CollegePhoto provided by SUNY Cortland
SUNY Cortland could fetch as much as $2 million if it were to sell its Antlers lodge in the Adirondacks to a private developer.

By SCOTT CONROE
Staff Reporter
sconroe@cortlandstandard.net

SUNY Cortland’s Auxiliary Services Corp. has no plans right now to sell Antlers, the lodge that serves as part of its Raquette Lake facilities, despite worries by some alumni.
College President Erik Bitterbaum said this week that a developer asked about purchasing the lodge from ASC and converting it back into a hotel.
About 100 alumni — some of them upset about the idea — told the college through phone calls and e-mails in recent weeks that they wanted to hear more about why ASC would part with the 5-acre property, which is valued at $900,000.
One e-mail, telling alumni to rally against any sale, asked if the college would next try to sell Huntington Memorial Camp, the Adirondack Great Camp it uses for recreation classes and other college functions.
Camp Huntington and Antlers are part of SUNY Cortland’s Center for Environmental and Outdoor Education and used for student activities, classes for recreation majors, college functions and renting to alumni.
Antlers lodge sits on Raquette Lake’s shore off a main road. Camp Huntington is across the lake and accessible only by boat or, in the winter, by ice.
A former hotel, Antlers houses about 45 people and has a dining area and kitchen but no staff or programming. It is rented mostly by alumni and seldom used by students, Bitterbaum said.
Bitterbaum said he informed the campus community — faculty, students, alumni — in February about the offer from the unidentified developer.
“The building needs a great deal of repair, so that would take away some of its value. A review of the past 25 years shows Antlers has lost money every year during that time,” Bitterbaum said. “We have looked into selling it before, but the time has never been right. For one thing, we need about 18 or 19 easements, such as continued access to the dock area for our boats going to Camp Huntington, and storage areas.”
An alumni group called Save Antlers at RL sent out an e-mail two weeks ago, saying the college’s possibly selling the lodge was shortsighted and detrimental to past and future students.
The group asked for a feasibility study to be done, and urged the college community to contact ASC’s Board of Directors, the College Council and the Alumni Association to express their concerns.
Bitterbaum said he met with about 50 alumni July 31 after a ceremony to name a cabin at Camp Huntington after Jack Sheltmire, the longtime camp director who recently retired. He said some alumni at the dedication were upset with the idea of selling Antlers while others thought it made sense.
Money from the sale would be used to form an endowment to help students and alumni pay to stay at Camp Huntington, he said. Factoring in the land’s value and what the ASC would save by not owning Antlers, he said the sale could be worth $2 million to the college.
“About 80 percent of our students are on some kind of aid, and an endowment would help more students experience the Adirondacks,” Bitterbaum said.
He said the developer wanted to add a two-car garage, a conference center and an office.

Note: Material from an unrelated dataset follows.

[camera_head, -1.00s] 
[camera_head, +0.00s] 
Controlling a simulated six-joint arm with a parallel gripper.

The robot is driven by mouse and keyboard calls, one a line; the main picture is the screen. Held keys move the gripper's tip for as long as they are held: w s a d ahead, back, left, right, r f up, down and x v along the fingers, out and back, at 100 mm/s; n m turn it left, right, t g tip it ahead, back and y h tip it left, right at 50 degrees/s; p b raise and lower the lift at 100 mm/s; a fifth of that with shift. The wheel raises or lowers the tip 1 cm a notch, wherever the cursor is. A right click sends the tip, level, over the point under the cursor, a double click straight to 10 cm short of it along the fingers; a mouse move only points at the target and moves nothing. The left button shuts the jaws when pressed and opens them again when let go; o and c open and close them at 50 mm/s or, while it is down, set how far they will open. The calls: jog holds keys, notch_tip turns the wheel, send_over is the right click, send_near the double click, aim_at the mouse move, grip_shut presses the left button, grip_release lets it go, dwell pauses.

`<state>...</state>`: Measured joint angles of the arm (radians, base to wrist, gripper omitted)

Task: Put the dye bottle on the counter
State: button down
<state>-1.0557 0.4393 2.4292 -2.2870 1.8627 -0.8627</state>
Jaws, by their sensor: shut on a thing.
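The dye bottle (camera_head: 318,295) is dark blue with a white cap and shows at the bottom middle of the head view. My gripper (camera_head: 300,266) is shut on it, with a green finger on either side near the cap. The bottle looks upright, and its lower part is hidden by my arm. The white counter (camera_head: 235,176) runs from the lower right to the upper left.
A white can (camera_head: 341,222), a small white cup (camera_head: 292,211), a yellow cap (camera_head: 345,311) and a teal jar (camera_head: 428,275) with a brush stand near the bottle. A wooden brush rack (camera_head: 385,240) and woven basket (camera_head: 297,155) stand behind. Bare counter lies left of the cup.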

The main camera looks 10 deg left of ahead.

“We’re still in the process of talking about it,” he said. “ASC’s board (of directors) has to explore this some more. Even though ASC is connected to our college, the board does not always do what we wish it would.”
Joanne Barry, ASC board president, said she has spoken with about eight alumni concerning the situation. She said the board has not really discussed any proposals to sell Antlers.
“My understanding is, Antlers is not much utilized,” she said. “I know the building needs a lot of work.”
Judith Przybyla, an organizer of Save Antlers, did not respond to an interview request.